> _Task description_
Write the lines out exactly as they stand, from the one containing "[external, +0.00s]" through the one containing "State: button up", and only those. Omit pictures.

> _Information given_
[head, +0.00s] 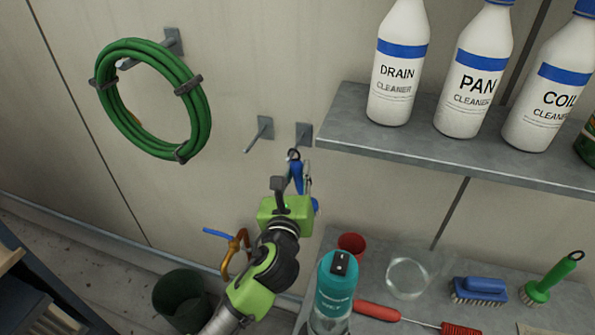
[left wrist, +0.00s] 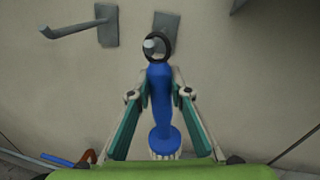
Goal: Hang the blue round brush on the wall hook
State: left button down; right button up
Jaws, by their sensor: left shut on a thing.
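The blue round brush (left wrist: 160,92) is upright in my left gripper (left wrist: 159,95), which is shut on its handle, with the bristles at the bottom. In the head view the brush (head: 297,176) is partly hidden behind my left gripper (head: 294,188). Its black ring (left wrist: 158,46) is at the top, in front of the right wall hook (head: 304,134). In the left wrist view the hook's round grey end (left wrist: 151,44) shows within the ring's opening. I cannot tell how far the ring is over the hook. My right gripper is not in view.
An empty wall hook (head: 264,127) is just left. A green hose coil (head: 202,112) hangs farther left. A shelf (head: 345,135) with white bottles juts out at right. Below are a teal bottle (head: 336,285), a red cup (head: 351,243), other brushes and a pipe with a blue-handled valve (head: 237,250).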

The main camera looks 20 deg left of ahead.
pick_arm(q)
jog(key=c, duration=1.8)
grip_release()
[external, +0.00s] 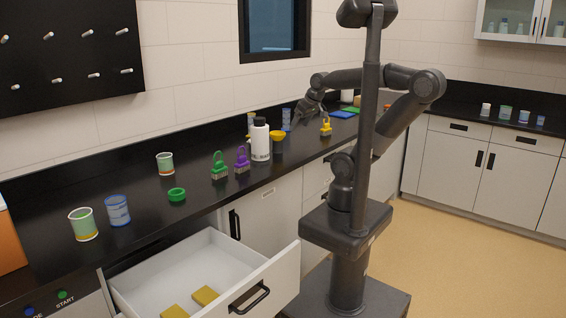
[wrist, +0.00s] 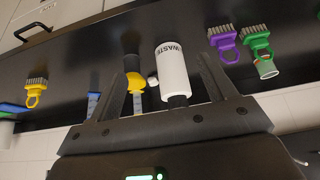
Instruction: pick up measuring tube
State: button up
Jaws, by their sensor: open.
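A slim blue graduated tube (external: 286,119), which looks like the measuring tube, stands upright at the back of the black counter near the wall. In the wrist view a blue piece (wrist: 93,104), probably this tube, shows beside the left finger, partly hidden by my gripper. My gripper (external: 308,110) is above the counter close to the tube, with nothing held. In the wrist view my gripper (wrist: 168,85) has its fingers wide apart.
Purple (external: 242,160), green (external: 219,167) and yellow (external: 326,126) brushes stand along the counter. Cups (external: 84,225) stand farther left. An open drawer (external: 205,270) juts out in front.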

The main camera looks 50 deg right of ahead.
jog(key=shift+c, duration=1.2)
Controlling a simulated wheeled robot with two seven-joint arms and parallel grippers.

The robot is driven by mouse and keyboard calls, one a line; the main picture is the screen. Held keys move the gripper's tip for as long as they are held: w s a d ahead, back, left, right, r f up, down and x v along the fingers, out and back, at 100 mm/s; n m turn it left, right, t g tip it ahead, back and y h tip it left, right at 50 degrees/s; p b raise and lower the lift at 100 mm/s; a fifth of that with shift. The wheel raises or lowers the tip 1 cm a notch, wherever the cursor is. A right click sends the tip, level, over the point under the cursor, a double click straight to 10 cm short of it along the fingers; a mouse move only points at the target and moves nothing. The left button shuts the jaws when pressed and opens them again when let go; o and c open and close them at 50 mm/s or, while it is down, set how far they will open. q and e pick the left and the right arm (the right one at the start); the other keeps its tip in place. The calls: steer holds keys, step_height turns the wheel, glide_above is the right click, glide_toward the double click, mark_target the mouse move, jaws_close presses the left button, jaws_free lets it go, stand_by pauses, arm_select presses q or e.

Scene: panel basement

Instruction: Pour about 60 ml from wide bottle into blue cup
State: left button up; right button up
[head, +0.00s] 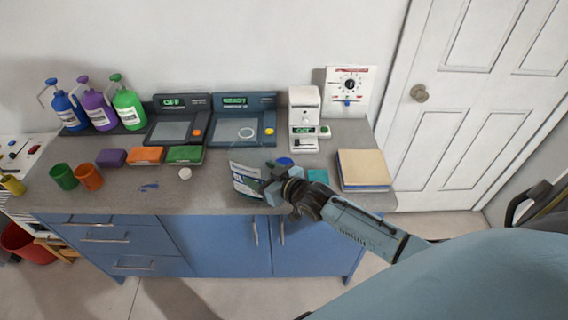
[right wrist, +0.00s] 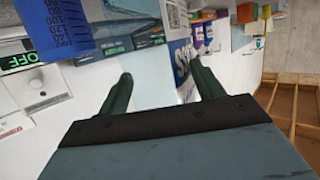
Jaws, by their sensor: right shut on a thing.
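My right gripper (head: 268,188) is shut on the wide bottle (head: 245,178), a pale bottle with a printed label, held over the front of the counter. The bottle looks tilted; I cannot tell its liquid level or whether anything flows. In the right wrist view my gripper's two green fingers (right wrist: 162,88) stand apart, with part of a blue-lettered label (right wrist: 182,62) by the right finger. The blue cup (head: 285,162) is just behind my gripper and mostly hidden. A blue graduated cup (right wrist: 55,25) fills the upper left of the right wrist view. My left gripper is not in view.
Jugs (head: 128,108), consoles (head: 245,118) and a white device (head: 304,118) line the back. A stack of books (head: 363,169) lies right.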

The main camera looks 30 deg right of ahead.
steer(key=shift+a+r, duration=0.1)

> _Full answer_
[external, +0.00s] 
[wrist, +0.00s] 
Instruction: pick up measuring tube
State: button up

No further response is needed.